Data records:

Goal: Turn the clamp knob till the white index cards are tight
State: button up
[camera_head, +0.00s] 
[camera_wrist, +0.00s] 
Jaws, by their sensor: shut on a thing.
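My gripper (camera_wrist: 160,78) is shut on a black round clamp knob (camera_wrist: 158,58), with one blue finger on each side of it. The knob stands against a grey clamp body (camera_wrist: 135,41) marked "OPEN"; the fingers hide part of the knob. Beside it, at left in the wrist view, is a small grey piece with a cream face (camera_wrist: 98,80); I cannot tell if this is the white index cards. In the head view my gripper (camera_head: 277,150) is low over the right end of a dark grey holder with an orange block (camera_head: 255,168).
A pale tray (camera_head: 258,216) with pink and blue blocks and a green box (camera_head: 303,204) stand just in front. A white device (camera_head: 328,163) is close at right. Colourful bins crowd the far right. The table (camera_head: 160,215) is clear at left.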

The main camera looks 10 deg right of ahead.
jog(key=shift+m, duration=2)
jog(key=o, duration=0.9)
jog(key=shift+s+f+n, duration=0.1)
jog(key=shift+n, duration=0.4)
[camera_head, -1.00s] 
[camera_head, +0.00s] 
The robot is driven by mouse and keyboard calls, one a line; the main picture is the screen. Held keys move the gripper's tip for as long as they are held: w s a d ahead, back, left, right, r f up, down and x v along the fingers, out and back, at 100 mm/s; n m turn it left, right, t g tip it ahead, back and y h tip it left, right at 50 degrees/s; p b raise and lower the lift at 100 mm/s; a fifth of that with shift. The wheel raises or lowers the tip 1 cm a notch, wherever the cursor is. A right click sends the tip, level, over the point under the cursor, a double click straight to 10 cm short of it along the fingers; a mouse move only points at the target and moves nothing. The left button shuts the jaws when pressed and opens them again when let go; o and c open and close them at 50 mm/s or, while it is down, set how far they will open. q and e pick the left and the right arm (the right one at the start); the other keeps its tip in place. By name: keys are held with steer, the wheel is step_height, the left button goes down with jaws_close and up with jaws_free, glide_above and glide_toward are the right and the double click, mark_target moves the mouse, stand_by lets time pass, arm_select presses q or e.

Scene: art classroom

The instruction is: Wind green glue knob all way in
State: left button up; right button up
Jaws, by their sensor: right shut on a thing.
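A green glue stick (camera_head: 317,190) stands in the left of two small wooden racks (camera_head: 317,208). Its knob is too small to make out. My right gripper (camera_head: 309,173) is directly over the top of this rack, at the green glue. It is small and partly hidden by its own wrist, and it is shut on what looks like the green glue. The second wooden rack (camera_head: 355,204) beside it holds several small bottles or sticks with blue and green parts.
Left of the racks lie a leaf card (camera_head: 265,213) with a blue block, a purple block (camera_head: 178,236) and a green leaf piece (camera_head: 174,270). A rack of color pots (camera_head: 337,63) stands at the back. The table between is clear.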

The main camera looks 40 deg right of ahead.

Exercise objective: Work out how many lines above contain the word "State". Give only the number.

Solution to this problem: 2